Thinkers, quotes and keywords can be brought in wherever necessary. Anyway, these are the best possible things that can be included here, in this question.
The Devolution Index, released by Ministry of Panchayati Raj, shows that while the devolution of funds and finances are at an average of 45 to 50% every year. The percentage of devolution of functions and functionaries stand at an average 10% and 15% respectively. It is in this backdrop that the devolution of functions and functionaries is worth discussion.
Funds and finances are being devolved to a considerable extent;
- The taxation domains for the local self governments are specified in the very constitution (11th and 12th schedules). Further, as per the Devolution Report of Ministry of Panchayati Raj, the tax collection at the local bodies has been in an upward trend in the last two decades.
- The 15th Finance Commission also provides for up to 50% of tied grants (provided to states) to the local bodies. It has also increased the percentage of performance based grants to the urban local bodies.
- Also, most of the non-discretionary grants of the centre are transferred directly to the local bodies in the form of Direct Benefit transfers- LPG subsidies, old age and disability pensions, food subsidies , salaries for MGNREGA workers, etc.
- Further, most of the MPLADS and the MLALADS funds are supposed to be utilized at the grass root level for carrying out various developmental works.
- Over and above even the untied and the discretionary grants are also being spent in the local level, as local self governments become the implementing agencies for most of the state and central pet schemes.
Finally Venugopal committee on Rural Development submitted its report in 2018 stating that there is a gradual improvement in the devolution of funds.
However, the devolution of functions and functionaries has been lax;
- Various, subjects have earmarked for local governments in the constitution. However, the actual devolution depends on the discretion of the state.

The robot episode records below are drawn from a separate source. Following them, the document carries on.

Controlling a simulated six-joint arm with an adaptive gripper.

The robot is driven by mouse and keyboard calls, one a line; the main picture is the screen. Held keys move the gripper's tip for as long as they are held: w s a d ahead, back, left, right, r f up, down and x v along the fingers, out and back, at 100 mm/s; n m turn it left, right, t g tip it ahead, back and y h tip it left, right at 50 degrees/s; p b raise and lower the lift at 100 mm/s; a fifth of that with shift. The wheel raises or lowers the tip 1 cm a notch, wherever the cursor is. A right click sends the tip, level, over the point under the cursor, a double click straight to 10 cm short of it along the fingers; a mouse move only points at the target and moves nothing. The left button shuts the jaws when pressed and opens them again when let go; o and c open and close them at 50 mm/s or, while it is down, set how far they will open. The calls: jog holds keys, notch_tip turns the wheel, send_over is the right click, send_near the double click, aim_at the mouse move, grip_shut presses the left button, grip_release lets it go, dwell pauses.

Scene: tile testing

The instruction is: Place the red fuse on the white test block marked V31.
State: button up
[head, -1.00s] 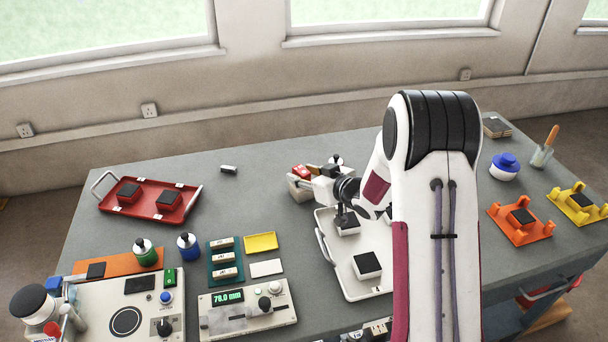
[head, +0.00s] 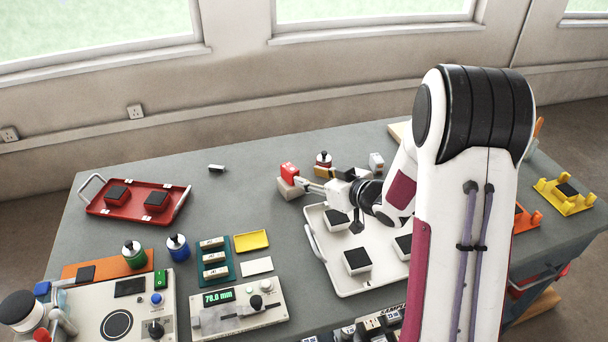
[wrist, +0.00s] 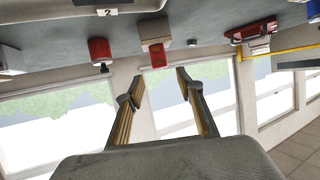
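My gripper (head: 306,179) is just right of the fuse. In the wrist view my fingers (wrist: 160,87) are spread, with nothing between the tips; the fuse stands beyond them, seemingly apart.
A red knobbed weight (head: 323,160) stands behind my gripper, near a grey piece (head: 376,162). The white tray (head: 352,285) with black-topped blocks lies in front. A red tray (head: 133,212) is at far left. The table between is mostly clear.

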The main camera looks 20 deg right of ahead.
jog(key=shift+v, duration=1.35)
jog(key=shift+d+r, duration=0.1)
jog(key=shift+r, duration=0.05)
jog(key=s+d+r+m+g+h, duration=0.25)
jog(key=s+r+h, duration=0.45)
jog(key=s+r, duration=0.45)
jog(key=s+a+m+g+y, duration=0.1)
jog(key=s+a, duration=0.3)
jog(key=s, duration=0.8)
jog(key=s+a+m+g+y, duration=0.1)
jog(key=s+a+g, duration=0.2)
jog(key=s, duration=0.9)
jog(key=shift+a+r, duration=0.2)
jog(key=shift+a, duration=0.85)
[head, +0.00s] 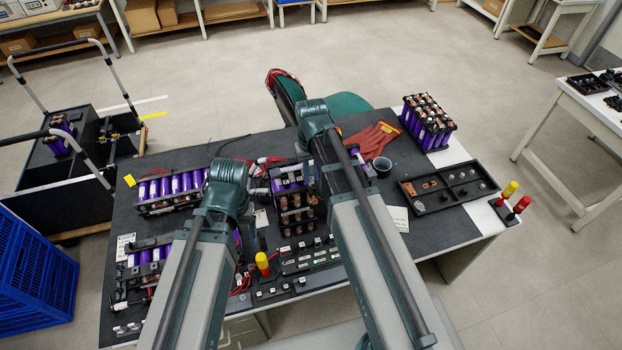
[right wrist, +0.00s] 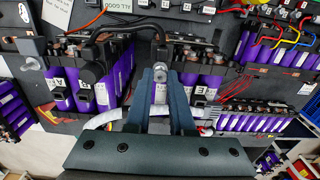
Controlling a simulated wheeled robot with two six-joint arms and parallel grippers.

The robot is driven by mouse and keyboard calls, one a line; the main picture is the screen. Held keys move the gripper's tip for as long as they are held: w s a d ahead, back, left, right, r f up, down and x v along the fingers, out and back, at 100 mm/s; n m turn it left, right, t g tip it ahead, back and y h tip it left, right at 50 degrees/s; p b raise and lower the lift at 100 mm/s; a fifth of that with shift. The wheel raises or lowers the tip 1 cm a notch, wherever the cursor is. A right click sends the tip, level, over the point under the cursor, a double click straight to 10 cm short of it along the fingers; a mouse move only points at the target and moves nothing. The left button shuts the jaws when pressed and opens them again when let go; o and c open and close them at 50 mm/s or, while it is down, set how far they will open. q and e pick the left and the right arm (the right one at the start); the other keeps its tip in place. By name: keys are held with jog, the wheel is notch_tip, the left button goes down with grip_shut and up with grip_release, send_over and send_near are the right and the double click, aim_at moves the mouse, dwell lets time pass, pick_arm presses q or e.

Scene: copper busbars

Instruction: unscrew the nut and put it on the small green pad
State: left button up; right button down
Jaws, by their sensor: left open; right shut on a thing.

2nd ARC observes a huge difference between the de-jure and de-facto devolution of constitutional activities, present in 11th and 12th schedule, by the state governments.
- Most of the Central Sector and the Centrally Sponsored schemes do not have proper activity mapping, i.e. the activities carried out by the local governments are not demarcated clearly.
As per the 2001 Task force on Devolution of 3Fs, almost one fifth of the states do not perform activity mapping at all, and more than half of the states do not review it periodically.
- Some of the programmes like the Sarva Shiksha Abhiyan, Swachh bharat Mission, etc, provide a clear demarcation of functions in their policies. But, these are not being followed strictly due to lack of matching funds.
Ex: Inspection of Mid Day Meal schemes has to be done at the village panchayat level, but matching salaries are not being devolved for the inspectors.
- On an average only 6 local officer posts are granted for a thousand populations on an average, by the state governments. This has not only increased the work load, but has also resulted in a situation where in one officer performs 6 to7functions.
Ex: The revenue secretary of a village is also the Village Accountant, Land Development Officer and also the DRDA representative of the village.
- Further, most of the block and district level officers are working on a deputation from State and Central civil services. And there is no dedicated service and cadre management for the local bodies.
Guidelines for devolution of 3Fs provided by the Ministry of Pancahyati Raj; recommends the states to set up Panchayati Raj Administrative and Technical Service Institutes, for recruitment and training of secretary level officers for local bodies.
- Also, even if some of the functionaries are granted, no substantial powers are devolved. Added to it, lack of proper training and career progression are discouraging the young aspirants from occupying such functionary positions. This has prompted the local governments to survive by hiring the contractual workers.
Ex: the group C jobs of clerks, computer operators, water men, etc.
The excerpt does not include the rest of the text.